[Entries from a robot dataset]
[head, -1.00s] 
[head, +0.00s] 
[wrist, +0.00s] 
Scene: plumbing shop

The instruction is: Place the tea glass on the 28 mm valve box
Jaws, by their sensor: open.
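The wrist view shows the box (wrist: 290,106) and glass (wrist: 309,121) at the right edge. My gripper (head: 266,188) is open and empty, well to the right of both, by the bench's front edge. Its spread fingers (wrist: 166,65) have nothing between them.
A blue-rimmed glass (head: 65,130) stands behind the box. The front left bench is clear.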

--

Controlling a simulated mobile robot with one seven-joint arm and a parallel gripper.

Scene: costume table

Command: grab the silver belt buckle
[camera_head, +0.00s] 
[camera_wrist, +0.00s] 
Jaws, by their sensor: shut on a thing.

--

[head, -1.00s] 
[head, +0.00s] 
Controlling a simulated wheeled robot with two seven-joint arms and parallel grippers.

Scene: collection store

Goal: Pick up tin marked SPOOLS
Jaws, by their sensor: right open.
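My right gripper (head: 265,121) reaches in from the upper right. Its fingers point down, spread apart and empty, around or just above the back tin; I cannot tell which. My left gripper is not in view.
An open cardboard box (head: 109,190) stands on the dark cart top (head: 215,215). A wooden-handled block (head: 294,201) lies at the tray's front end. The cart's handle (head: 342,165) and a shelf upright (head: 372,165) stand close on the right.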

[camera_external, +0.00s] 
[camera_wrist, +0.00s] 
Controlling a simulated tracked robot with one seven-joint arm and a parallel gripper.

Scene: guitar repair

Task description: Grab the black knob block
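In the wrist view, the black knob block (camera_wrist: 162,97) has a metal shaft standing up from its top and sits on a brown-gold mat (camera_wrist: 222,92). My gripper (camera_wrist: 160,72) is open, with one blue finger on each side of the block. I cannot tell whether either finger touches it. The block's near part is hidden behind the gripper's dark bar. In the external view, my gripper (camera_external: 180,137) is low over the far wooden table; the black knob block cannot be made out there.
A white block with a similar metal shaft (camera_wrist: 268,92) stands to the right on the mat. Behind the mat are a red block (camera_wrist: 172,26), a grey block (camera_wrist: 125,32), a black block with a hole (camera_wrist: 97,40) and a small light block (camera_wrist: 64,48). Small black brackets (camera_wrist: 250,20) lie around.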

▶ **THE REQUEST**
Copy all lines from the listing that contain "joint".

▶ **WRITTEN SOLUTION**
Controlling a simulated mobile robot with one seven-joint arm and a parallel gripper.
Controlling a simulated wheeled robot with two seven-joint arms and parallel grippers.
Controlling a simulated tracked robot with one seven-joint arm and a parallel gripper.

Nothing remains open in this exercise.